Calach, if you don't mind Western Union fees, a WU transfer can be sent from some of the big banks.  Convert the money into the non-Chinese cash first.  If necessary, convert to US dollars if you can't get it turned into Aussie bucks. If you do send as US dollars, your bank down under will grab a little to convert them.  Even if it costs a little extra, walking in with a pile of foreign currency and asking for a WU slip should save you wear and tear on your brain that watching a student trying not to accidentally wire your money to some random bank account can cause.

Obviously, test this out with a small amount of currency, in case the bank suddenly finds (or makes up) a rule saying they can only use RMB to fund a WU transfer.
Title: Re: Can ICBC remit money internationally?
Post by: old34 on January 12, 2016, 11:17:49 PM
More regarding ICBC. They have pretty good English service on their phone service.  Dial 95588 and choose English. when someone comes von ask them your questions. The3y can probably guide you. And if you tell them your location, they can probably point you to the branch nearest to you that has forex services.
Title: Re: Can ICBC remit money internationally?

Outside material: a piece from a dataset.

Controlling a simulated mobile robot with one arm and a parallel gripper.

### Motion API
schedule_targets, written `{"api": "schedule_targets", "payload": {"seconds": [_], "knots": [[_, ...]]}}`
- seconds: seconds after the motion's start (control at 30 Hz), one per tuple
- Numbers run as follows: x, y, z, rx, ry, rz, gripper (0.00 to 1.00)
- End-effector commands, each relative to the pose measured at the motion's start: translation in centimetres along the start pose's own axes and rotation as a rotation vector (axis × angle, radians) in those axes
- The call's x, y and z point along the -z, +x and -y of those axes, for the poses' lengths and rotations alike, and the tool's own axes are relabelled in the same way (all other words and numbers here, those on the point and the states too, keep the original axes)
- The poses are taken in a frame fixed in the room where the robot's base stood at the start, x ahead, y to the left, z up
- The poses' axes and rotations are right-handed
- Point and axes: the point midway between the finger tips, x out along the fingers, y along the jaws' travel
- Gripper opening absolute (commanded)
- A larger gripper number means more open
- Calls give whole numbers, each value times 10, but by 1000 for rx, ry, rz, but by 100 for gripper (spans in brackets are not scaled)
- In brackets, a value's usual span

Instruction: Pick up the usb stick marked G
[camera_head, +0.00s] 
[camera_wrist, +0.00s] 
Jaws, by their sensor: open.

Post by: Badsmarty on January 14, 2016, 04:30:16 PM
Thanks all, gonna try to exchange and send money via wire.  I'll post the results here when I can.
Title: Re: Can ICBC remit money internationally?
Post by: Calach Pfeffer on July 06, 2017, 11:01:58 PM
Turns out Agricultural Bank of China can exchange and remit money pretty easily too. They even know about the formal procedure for employed foreigners exchanging and transferring money in their own name. (I however don't know about that procedure. I now know the main branch of ABC in this burg can do it, but I don't know what's needed to make it happen.)
Title: Re: Can ICBC remit money internationally?
Post by: Escaped Lunatic on July 07, 2017, 03:40:57 PM
It's getting easier.  Most of the big banks can do wires.  Ag Bank and Postal Savings Bank can do Western Union.

Also, Chinese bank cards seem to work ok at ATMs in many countries.